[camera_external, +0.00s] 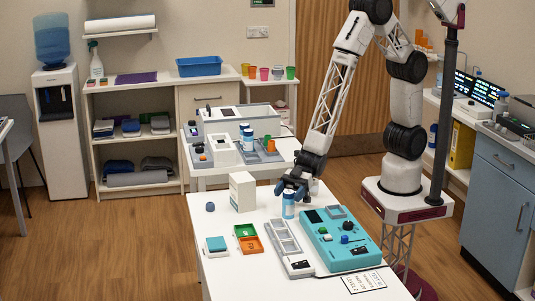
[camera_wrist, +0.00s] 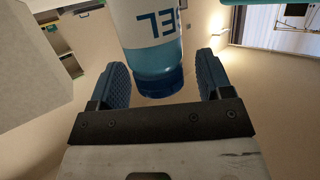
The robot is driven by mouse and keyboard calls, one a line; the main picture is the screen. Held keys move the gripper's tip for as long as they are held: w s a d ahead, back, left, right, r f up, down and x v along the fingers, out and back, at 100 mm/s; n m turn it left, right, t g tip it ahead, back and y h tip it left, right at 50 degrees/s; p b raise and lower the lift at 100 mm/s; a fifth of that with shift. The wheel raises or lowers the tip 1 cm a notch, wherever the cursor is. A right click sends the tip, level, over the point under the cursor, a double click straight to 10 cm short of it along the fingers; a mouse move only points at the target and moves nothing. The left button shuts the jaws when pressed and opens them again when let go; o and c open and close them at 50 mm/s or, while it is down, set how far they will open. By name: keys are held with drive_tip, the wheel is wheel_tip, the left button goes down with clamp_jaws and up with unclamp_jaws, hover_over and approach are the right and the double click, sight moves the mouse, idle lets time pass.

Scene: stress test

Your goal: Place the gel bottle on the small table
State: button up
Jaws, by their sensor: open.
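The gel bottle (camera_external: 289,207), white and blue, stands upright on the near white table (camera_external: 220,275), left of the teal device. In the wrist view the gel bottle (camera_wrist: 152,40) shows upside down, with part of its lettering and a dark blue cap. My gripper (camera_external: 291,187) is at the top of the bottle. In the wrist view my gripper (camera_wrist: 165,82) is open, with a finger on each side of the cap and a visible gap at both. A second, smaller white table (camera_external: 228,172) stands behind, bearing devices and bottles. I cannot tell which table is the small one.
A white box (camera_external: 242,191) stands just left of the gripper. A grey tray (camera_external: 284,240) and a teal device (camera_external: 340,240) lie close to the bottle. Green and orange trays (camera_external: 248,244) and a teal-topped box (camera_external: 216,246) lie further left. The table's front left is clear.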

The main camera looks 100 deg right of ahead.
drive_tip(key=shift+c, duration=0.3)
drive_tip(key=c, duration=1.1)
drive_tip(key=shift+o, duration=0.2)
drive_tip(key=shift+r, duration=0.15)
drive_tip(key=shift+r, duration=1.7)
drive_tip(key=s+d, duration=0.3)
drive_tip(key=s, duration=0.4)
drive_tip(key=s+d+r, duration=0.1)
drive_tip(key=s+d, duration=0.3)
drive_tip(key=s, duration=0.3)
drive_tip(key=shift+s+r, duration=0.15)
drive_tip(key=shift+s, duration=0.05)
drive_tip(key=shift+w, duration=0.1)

Given request
Quote exactly the line containing "Your goal: Place" and every later line through the end of the listing, and no other lines.

The solution
Your goal: Place the gel bottle on the small table
State: button up
Jaws, by their sensor: open.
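The gel bottle (camera_external: 289,207), white and blue, stands upright on the near white table (camera_external: 220,275), left of the teal device. In the wrist view the gel bottle (camera_wrist: 152,40) shows upside down, with part of its lettering and a dark blue cap. My gripper (camera_external: 291,187) is at the top of the bottle. In the wrist view my gripper (camera_wrist: 165,82) is open, with a finger on each side of the cap and a visible gap at both. A second, smaller white table (camera_external: 228,172) stands behind, bearing devices and bottles. I cannot tell which table is the small one.
A white box (camera_external: 242,191) stands just left of the gripper. A grey tray (camera_external: 284,240) and a teal device (camera_external: 340,240) lie close to the bottle. Green and orange trays (camera_external: 248,244) and a teal-topped box (camera_external: 216,246) lie further left. The table's front left is clear.

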The main camera looks 100 deg right of ahead.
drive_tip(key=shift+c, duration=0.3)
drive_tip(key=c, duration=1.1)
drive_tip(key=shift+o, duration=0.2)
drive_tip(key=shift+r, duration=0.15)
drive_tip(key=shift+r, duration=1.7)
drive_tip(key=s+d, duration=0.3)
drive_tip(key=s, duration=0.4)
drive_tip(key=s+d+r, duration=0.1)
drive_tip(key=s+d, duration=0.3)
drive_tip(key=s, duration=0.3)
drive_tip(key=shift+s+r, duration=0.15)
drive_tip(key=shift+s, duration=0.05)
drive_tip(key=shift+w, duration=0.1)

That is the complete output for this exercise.